民主党が「企業・団体による献金の禁止」の公約を破棄
民主党が去年の衆院選と今年の参院選で掲げていた「企業・団体による献金の禁止」を撤回し、国や自治体と1億円未満の契約を結んでいる企業から献金を受け入れる方針を打ち出しました。
表層的な奇麗事を並べて自民党を罵りまくった挙句のこの醜態、民主党の公約蹂躙ぶりがまたも露呈した形ですね。
第一、民主党が「企業・団体による献金の禁止」を公約に掲げていたのは、すくなくとも表向きには「クリーンな政治の実現」にあったはずなのですが、民主党のカネの問題は、小沢・鳩山関連を中心に自民党以上の酷さときていますし(苦笑)。
そもそも、政治献金を規制して「クリーンな政治」を実現しよう、などという考え方自体が、「軍備を失くせば平和になる」「霞を食べて生活する」レベルの現実無視な妄想に過ぎません。
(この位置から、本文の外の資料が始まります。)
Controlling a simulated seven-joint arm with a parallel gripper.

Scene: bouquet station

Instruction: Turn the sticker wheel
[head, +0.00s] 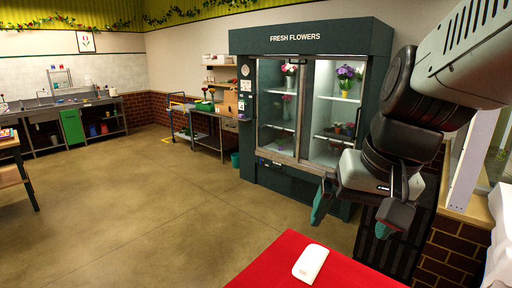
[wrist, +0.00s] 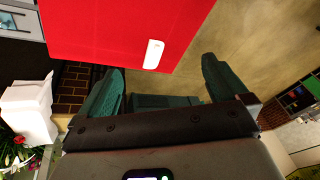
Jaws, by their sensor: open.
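I cannot make out a sticker wheel for certain in either view. A small pale round disc (head: 245,70) shows on the side of the flower cooler in the head view, too small to identify. My gripper (head: 358,210) hangs at the right in the head view, fingers pointing down, beyond the red table. In the wrist view its two green-lined fingers (wrist: 162,66) are spread wide with nothing between them. A white rounded block (head: 310,263) lies on the red table top (head: 262,272). The block also shows in the wrist view (wrist: 154,54), apart from the fingers.
The dark green flower cooler (head: 312,179) with glass doors stands behind my gripper. The floor (head: 150,200) between is clear. White wrapping (wrist: 28,110) is at the wrist view's left.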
政治家はただその地位を維持するだけでも莫大なお金がかかります。
事務所を構えたり秘書を数人雇ったりするだけでも年間数百万~千万単位の資金が必要となりますし、選挙が行われる際には人件費を中心に数千万単位ものカネが一度に吹き飛ぶとすら言われています。
にもかかわらず、政治家の給与や助成金だけでは、これらの諸費用の穴埋めすら満足にできない実態があります。
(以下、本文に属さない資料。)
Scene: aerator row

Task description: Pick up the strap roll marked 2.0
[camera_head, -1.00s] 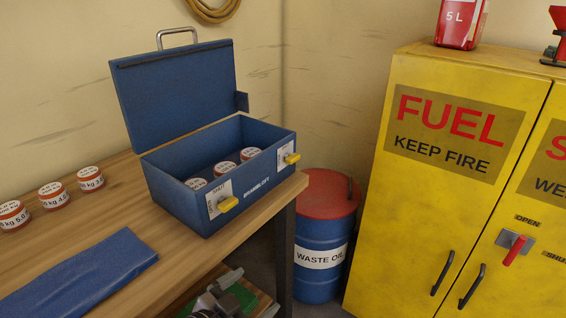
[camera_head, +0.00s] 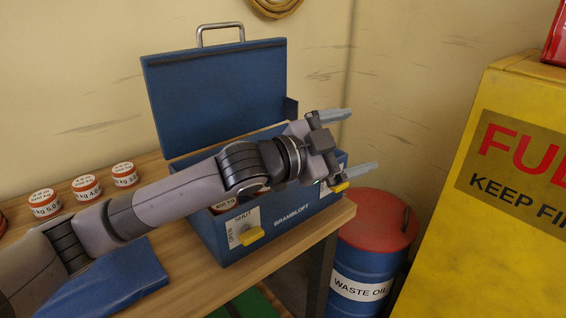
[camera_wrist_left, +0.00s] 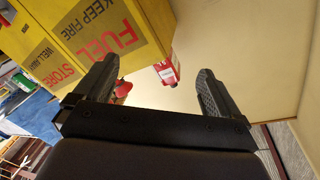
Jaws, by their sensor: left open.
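Three small white-topped rolls with orange-red bands, a left one (camera_head: 42,203), a middle one (camera_head: 87,187) and a right one (camera_head: 123,174), stand in a row on the bench. Their print is partly readable, and I cannot make out a 2.0 on any. Another roll (camera_head: 222,205) shows partly inside the open blue box (camera_head: 290,222); my arm hides most of the inside. My left gripper (camera_head: 363,139) is open and empty above the right end of the box, away from the bench rolls. In the left wrist view its fingers (camera_wrist_left: 153,80) are apart with nothing between. My right gripper is not in view.
The box's raised lid (camera_head: 215,95) stands behind my arm. A folded blue cloth (camera_head: 125,272) lies on the wooden bench (camera_head: 178,285). A waste oil drum (camera_head: 368,255) stands beyond the bench end. A yellow fuel cabinet (camera_head: 440,255) is at the right.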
その事実を無視して政治献金を悪戯に規制しようとすれば、当然のことながら通常の政治活動にすら支障をきたすようになってしまいますし、最悪、政治家のカネの流れがブラックマーケット化してさらに犯罪性・隠匿性が加速する恐れすらあるのです。
政治献金は「貰う&払う」こと自体が悪いのではなく、カネの出所や資金ルートなどといったものが外部から見えないのが本当の問題点なのですから、変な規制をかけるよりも、いっそ全面解禁にした上でカネの流れをいかに「外部から見えるもの」にするか、という点を強化した方が、「不正を防止する」という観点から見てさえも却って良いのではないかと思うのですけどね。
しかし、そういう政治献金に関する一般論とは別に、民主党には仮にも国民に対して「企業・団体による献金の禁止」を公約として明確に宣言してしまったわけなのですから、その発言責任をきちんと全うする責任と義務というものが存在するはずでしょう。
それがいかに実現不可能な妄想の類であるにせよ、一度公約として国民に宣言した以上は、その実現に向けて努力し公約を実現しなければならない。それこそ政治家が本来やるべき仕事というものです。
大衆受け「だけ」はしそうな現実離れな空手形を乱発した挙句に責任放棄するなど、詐欺師と何ら変わるところがありません。
野党時代に下らないイチャモンをつけて自民党政権を好き勝手に罵り倒し、政権を奪取したツケが、ここに来て一挙に噴出している感じですね、昨今の民主党の惨状は。
私はここ5年ほどの選挙で民主党に一票を投じた覚えも支持した覚えもありませんし、欠片たりとも同情する気にはなれませんが、民主党と同じく「企業・団体による献金の禁止」を創竜伝の作中でがなりたて、かつ間違いなく民主党支持であろう田中芳樹御大にとっては災難なことでしょうね(笑)。